Оказывается, «давно известные истины» Станиславскому открывались не в роли, внутренне чуждой ему, — не в Иваре Карено с его стеклянной башней, но в имеющей десятки великолепных «образцов» на русской сцене роли Павла Афанасьевича Фамусова. Совершенно отчуждая Фамусова от своего «лирического героя», он в то же время от спектакля к спектаклю изживал ту скованность, «неслиянность» с ролью, которая, вероятно, ощущалась у него вначале (вспомним реплику Сергея Яблоновского об актере-профессоре), «влезал в шкуру» управляющего казенным местом и увлекал зрителей этим процессом рождения нового человека, продолжая великую традицию русского театра. На сцене жил не актер, продолжающий трактовку Щепкина или Ленского, но неповторимый человек, олицетворяющий в то же время тип старой Москвы, вмещающий громадные темы русского бюрократизма и русского барства, которые вовсе не отошли в прошлое и в 1907 и в 1914 годах. Так трактовка Станиславского отвечала на важнейший во все времена вопрос решения классики. Не уводит ли углубленность в историю от современности? Нужна ли бытовая, детальная правда прошлого классической роли, если в классике режиссер видит острые сегодняшние вопросы, не должен ли он подчеркнуть, заострить именно сегодняшнее, оставляя в тени историческую точность?

На вопрос этот разные эпохи отвечают по-разному. В начале нашего века вопрос историзма, освоения прошлого в бытовой его точности был важнейшим. Задача театра в «Горе от ума» состояла не в том, чтобы искать аналогии с современностью, но в том, чтобы проследить корни ее в прошлом. Театр был предельно внимателен к бытовой правде самой истории. И тем яснее ощущалось, что сто лет назад носили другие костюмы, была другая мебель, обычаи, но основа жизни была та же, что и сегодня. В этой близости сущности жизни, в единстве ее — основа исторических спектаклей МХТ 900-х годов. Причем 260 у театра не было того ощущения полного разрыва, конца прежней жизни, что так резко возникло после Октября. В 10-х годах звучала сильнее тема продолжения вчерашнего в сегодняшнем, непрерывности времени Фамусова, городничего с началом XX века.

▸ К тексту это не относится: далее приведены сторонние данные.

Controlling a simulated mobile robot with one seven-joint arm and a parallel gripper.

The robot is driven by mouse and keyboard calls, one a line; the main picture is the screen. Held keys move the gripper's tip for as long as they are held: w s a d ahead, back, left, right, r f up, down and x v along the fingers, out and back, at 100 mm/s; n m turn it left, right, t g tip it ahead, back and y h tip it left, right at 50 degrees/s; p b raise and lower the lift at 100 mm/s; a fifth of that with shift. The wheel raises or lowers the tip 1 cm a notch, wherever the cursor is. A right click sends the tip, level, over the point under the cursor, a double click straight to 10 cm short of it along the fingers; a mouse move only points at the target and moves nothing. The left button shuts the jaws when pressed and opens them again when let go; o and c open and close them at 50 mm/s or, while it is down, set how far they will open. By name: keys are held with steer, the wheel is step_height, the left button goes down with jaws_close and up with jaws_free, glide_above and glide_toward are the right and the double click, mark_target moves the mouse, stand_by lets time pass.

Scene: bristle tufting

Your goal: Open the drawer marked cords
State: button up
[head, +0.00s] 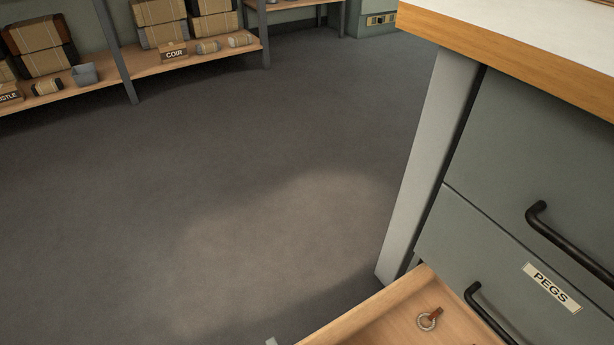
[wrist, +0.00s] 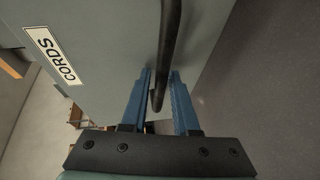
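The grey-green drawer front with the white CORDS label (wrist: 53,55) fills the upper left of the wrist view. Its dark bar handle (wrist: 169,45) runs down between the two blue fingers of my gripper (wrist: 160,78). The fingers stand apart, one on each side of the handle, with a gap showing on both sides. In the head view, a wooden drawer (head: 398,297) stands open below the drawer marked PEGS. A small ring with an orange-brown tab (head: 429,318) lies in it.
The cabinet has a white worktop with a wooden edge (head: 500,47) and a closed PEGS drawer (head: 500,245). Another dark handle (head: 575,243) sticks out above. Wooden shelves (head: 195,57) with bundles stand far left. The floor between is clear.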

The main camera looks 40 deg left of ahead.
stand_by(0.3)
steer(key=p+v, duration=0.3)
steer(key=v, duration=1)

Для Фамусова реально можно было искать образцы в жизни начала XX века — это была та же русская монархия. Тот же русский бюрократизм, то же чиновничество, о котором Ленин скажет: «Ни в одной стране нет такого множества чиновников, как в России. И чиновники эти стоят над безгласным народом, как темный лес… Армия чиновников, которые народом не выбраны и не обязаны давать ответ народу, соткала густую паутину, и в этой паутине люди бьются, как мухи…»271. Те же сословия жили на Руси, той же пропастью были отделены они от России народной. «Власть тьмы» — это народ, живущий во тьме нравственной, социальной, духовной. «Горе от ума», «Ревизор» — изображение тех, кто стоит над народом; кто обладает громадной, реальной властью над живыми душами и власть эту употребляет только на пользу себе.

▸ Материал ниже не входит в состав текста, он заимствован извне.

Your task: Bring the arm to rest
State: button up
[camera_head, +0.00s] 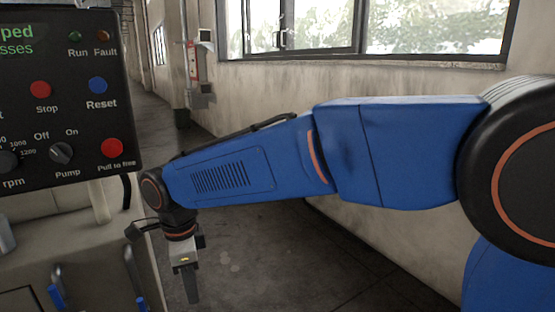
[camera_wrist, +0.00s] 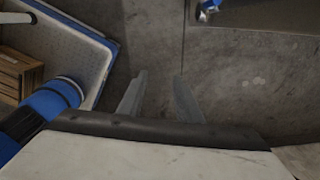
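My blue arm (camera_head: 236,165) reaches across the head view from the right, with its wrist hanging down at the left. My gripper (camera_head: 188,285) points down over the grey floor, close to the right side of the pale machine cabinet. In the wrist view my gripper (camera_wrist: 160,76) has its two fingers apart, with only bare floor showing between them. It holds nothing. I cannot tell whether the fingers touch the dark edge below them in that view.
A black control panel (camera_head: 70,130) with Stop, Reset and Pump controls stands at the left, above the pale cabinet (camera_head: 80,235). A wall (camera_head: 285,95) with windows runs behind my arm. The wrist view shows a wooden crate (camera_wrist: 18,75) at left and open floor (camera_wrist: 240,90).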

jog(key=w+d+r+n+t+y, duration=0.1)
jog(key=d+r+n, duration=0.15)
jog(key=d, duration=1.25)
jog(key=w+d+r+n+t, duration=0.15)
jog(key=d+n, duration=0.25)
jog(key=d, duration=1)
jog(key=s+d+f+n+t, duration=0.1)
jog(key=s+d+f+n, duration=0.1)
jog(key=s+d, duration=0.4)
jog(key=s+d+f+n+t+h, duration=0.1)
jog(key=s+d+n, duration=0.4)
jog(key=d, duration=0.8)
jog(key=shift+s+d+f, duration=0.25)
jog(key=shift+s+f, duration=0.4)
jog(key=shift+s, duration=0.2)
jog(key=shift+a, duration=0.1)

Отчуждение высшего класса от народа, от его интересов и потребностей было громадным. Вина правящих классов перед народом доказывалась театром неопровержимо; «народ, страдающий народ», который Станиславский совершенно вне Алексея Константиновича Толстого сделал эпическим героем «Царя Федора», присутствовал незримым, нелицеприятным судьею не только в исторических, но во всех классических спектаклях XX века. Анализ прошлой жизни осуществлялся именем современности, именем сегодняшней, бурлящей, тревожной жизни России272.

В этом смысле историческая точность, относящаяся к 20-м годам прошлого века, была нужна XX веку; не случайно с «Горя от ума» начал Художественный театр свою серию классики XIX века, которая вместила и «Ревизора», и Тургенева, и «Братьев Карамазовых». «Горе от ума» — у истоков ее. Фамусов Станиславского — первый его классический образ, сыгранный по новому методу, образ, где продолжается и преломляется все, найденное до тех пор Станиславским — великолепным характерным актером XIX века. Его Фамусов не штампуется, не блекнет от спектакля к спектаклю, но растет, обретая все более естественные и многообразные очертания.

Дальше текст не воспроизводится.